Normalerweise werden Aluminiumbleche, zum Beispiel für den Kotflügel eines Autos, mit einem Draht geschweißt, der aufgeschmolzen das Schmelzbad durchmischt. Kühlt die Schmelze ab, zieht sie sich zusammen, und es können sich durch Schrumpfspannungen feine Risse bilden. Die Wissenschaftler vom Fachgebiet Trennende und Fügende Fertigungsverfahren verzichten auf den Draht und kombinieren konventionelle Induktionstechnik mit Laserstrahltechnologie.
„Wir maximieren so die Energieeinsparung und minimieren den Aufwand zur Heißrissvermeidung“, sagt Fachgebietsleiter Prof. Stefan Böhm (45). Weil bei diesem Verfahren kein Draht mehr benötigt wird, fallen auch die Kosten für die Abspultechnik des Drahts weg. Stattdessen wird mithilfe von Induktoren Strom erzeugt, der das eingespannte Blech an der Schweißnaht erwärmt.

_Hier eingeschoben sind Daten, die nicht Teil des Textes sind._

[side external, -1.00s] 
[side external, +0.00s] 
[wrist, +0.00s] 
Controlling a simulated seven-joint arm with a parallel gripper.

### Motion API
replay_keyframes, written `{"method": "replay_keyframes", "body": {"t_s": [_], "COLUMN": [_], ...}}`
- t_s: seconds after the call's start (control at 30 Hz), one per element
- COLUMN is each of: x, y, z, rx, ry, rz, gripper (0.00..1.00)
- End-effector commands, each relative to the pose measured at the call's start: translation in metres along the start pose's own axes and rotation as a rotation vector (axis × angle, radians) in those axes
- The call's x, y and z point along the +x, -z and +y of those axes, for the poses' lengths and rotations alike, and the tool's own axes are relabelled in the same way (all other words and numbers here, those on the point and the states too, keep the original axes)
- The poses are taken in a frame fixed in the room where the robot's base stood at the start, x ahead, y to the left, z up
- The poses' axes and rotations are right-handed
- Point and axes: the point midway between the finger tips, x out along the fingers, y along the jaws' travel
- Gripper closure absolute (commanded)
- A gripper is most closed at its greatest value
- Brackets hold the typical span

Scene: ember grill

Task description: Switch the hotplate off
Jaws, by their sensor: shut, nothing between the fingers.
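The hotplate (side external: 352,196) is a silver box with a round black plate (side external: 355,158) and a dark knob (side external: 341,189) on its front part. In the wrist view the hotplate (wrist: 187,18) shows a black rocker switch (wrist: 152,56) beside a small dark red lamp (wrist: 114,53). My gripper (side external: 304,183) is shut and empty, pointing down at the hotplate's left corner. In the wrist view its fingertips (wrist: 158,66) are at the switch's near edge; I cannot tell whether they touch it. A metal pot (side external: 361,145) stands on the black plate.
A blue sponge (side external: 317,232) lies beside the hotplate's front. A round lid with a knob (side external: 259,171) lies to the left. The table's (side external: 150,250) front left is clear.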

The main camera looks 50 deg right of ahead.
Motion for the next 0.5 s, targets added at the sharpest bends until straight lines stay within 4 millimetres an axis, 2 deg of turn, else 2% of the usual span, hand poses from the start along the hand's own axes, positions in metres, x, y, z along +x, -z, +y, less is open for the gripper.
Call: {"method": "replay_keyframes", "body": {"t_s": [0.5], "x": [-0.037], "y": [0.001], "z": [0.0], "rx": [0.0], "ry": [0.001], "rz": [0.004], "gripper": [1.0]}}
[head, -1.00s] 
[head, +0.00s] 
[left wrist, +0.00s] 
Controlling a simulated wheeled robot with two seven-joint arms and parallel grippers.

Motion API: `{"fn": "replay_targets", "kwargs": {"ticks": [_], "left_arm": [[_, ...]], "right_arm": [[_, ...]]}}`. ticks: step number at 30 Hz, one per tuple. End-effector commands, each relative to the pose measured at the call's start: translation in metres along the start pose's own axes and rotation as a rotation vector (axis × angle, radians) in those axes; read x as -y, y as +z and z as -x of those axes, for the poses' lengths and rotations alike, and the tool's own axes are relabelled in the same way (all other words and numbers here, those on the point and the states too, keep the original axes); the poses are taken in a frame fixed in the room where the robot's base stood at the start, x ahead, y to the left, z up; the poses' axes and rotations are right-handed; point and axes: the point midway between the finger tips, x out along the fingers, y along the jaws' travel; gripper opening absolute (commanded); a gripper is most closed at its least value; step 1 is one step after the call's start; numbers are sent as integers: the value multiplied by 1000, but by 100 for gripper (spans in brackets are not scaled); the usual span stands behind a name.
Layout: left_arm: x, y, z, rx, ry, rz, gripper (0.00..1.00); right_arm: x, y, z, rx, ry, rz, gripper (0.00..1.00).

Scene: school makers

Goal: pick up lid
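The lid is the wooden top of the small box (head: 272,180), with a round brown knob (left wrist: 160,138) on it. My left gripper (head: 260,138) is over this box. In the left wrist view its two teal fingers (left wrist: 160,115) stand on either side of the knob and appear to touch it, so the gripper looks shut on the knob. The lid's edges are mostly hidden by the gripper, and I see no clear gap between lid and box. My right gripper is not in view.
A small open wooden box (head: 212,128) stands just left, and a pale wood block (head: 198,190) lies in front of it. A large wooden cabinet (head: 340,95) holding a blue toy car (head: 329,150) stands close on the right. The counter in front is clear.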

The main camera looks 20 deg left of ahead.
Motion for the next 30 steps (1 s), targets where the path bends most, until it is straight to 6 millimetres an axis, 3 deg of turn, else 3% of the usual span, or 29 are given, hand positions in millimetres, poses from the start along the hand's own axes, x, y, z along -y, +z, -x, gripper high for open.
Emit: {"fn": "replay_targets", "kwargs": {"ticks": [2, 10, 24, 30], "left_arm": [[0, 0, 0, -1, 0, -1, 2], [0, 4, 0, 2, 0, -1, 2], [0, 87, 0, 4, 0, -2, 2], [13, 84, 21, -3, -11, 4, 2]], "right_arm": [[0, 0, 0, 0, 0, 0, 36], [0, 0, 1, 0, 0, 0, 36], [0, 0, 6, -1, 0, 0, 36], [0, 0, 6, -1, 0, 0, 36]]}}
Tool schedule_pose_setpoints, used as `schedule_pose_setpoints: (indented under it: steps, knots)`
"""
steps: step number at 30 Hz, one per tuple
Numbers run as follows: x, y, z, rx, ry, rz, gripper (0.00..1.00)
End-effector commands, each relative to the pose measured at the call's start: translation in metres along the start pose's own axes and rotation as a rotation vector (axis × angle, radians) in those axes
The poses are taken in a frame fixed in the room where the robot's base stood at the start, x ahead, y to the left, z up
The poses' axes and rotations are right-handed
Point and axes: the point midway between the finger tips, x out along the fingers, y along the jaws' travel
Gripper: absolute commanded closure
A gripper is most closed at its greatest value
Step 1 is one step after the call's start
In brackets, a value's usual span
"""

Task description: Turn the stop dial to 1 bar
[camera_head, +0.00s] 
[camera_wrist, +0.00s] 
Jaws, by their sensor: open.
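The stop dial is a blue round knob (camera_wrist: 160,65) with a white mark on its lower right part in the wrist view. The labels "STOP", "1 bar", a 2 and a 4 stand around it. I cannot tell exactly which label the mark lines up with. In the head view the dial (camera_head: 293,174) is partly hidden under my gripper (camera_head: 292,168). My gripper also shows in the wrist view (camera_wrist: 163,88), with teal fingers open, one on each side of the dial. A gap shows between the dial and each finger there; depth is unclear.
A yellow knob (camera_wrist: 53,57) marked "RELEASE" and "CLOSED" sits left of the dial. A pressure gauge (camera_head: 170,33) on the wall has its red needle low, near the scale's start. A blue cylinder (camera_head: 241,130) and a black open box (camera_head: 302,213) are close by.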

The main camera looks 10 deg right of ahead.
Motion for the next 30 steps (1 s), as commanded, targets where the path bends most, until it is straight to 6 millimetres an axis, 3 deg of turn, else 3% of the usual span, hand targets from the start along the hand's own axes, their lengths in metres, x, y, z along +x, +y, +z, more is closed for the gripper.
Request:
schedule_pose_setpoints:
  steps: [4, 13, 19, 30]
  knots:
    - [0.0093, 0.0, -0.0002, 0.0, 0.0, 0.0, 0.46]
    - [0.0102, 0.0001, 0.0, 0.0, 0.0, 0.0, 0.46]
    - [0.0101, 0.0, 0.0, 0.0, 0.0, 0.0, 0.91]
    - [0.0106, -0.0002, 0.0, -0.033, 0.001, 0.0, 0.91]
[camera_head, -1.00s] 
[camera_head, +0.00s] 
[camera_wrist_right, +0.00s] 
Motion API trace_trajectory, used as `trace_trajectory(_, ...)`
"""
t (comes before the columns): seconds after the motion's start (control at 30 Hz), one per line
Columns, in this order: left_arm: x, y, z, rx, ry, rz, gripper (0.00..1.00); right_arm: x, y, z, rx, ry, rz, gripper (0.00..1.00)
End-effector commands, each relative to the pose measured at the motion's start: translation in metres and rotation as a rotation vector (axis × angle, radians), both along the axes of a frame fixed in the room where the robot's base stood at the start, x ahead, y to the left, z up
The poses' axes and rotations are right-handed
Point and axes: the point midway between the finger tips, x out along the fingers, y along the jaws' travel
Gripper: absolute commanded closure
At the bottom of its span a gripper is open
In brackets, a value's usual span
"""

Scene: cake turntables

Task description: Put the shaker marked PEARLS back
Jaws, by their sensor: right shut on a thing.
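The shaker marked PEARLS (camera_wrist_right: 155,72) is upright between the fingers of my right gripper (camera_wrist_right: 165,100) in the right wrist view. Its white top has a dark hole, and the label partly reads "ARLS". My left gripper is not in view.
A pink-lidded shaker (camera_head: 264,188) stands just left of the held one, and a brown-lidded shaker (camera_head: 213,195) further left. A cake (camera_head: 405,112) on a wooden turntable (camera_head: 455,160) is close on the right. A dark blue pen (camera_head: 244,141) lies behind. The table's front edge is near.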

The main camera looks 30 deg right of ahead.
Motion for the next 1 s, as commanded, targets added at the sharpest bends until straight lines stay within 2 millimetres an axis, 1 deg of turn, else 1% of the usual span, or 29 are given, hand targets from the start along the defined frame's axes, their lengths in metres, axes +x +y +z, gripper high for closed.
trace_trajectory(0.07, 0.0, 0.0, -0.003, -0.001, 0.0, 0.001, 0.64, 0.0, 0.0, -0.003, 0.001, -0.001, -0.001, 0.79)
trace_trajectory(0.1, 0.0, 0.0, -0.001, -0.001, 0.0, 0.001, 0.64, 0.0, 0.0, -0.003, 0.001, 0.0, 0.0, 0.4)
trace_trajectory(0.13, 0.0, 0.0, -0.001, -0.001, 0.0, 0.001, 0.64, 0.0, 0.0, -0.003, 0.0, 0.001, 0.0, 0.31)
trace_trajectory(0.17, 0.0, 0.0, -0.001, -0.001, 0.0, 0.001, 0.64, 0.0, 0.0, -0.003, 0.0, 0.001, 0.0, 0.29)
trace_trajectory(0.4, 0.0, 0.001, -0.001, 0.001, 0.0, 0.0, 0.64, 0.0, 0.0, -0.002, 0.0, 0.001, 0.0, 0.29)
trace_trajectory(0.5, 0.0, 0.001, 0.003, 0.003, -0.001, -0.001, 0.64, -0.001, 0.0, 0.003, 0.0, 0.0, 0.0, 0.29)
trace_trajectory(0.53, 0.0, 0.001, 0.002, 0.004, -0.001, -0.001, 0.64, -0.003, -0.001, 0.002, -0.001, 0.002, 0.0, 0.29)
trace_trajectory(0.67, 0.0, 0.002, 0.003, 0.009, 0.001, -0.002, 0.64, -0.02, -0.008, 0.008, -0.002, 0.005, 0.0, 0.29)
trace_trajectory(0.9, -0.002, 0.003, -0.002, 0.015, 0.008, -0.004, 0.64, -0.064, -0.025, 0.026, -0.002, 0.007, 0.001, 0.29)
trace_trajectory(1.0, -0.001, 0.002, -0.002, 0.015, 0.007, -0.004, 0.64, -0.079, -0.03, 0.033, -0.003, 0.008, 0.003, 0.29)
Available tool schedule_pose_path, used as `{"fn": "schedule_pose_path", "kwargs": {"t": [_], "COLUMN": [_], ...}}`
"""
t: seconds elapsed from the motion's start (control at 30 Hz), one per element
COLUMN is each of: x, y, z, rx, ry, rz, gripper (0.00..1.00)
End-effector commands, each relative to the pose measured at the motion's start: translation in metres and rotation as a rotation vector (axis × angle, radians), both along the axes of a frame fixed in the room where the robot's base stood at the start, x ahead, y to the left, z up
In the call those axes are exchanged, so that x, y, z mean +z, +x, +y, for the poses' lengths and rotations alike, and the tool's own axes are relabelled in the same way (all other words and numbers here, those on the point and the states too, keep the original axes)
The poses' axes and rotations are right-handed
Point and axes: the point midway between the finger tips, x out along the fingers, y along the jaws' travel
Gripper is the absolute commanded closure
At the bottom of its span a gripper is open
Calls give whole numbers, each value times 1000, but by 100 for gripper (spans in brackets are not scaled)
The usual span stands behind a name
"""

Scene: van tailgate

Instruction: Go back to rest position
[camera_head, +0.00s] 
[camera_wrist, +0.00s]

Auch für Flugzeugindustrie
Über die thermische Ausdehnung des Aluminiums entsteht eine Druckspannung in der Schweißnaht, die den Schrumpfspannungen beim Erkalten entgegenwirkt und Heißrisse verhindert. „Heißrisse müssen nicht unbedingt so ungünstig sein, dass die Schweißnaht versagt, aber ein Ingenieur möchte generell keine Risse haben“, sagt Stephan Bertelsbeck (34), der das bis 2013 vom Bund geförderte Forschungsprojekt bearbeitet.
Schließlich können die feinen Risse nicht nur im Zehntelmillimeterbereich auftreten, sondern sich gar über die komplette Schweißnaht erstrecken. „Sie können im Laufe der Zeit größer werden, im schlimmsten Fall versagt dann das Bauteil.“
Fällt ein Kotflügel vom Fahrzeug, wäre das nicht verheerend, sind jedoch Fahrzeugteile wie Quer- oder Längsträger betroffen, ist die Stabilität des ganzen Fahrzeugs in Gefahr.
„Unsere Ergebnisse sind aber nicht nur für die Automobilbranche, sondern auch für das Transportwesen, die Flugzeugindustrie und Schienenfahrzeuge interessant“, betont Böhm. Denn längst haben nicht nur Pkw-Hersteller die Vorteile des Leichtmetalls für sich entdeckt. Aluminium hat bei gleichem Nutzwert nur ein Drittel des Gewichts von Stahl. So überrascht es nicht, dass der Werkstoff nach Stahl inzwischen das am zweithäufigsten verwendete Metall der Welt ist. Ohne Heißriss-Problem dürfte Aluminium noch beliebter werden.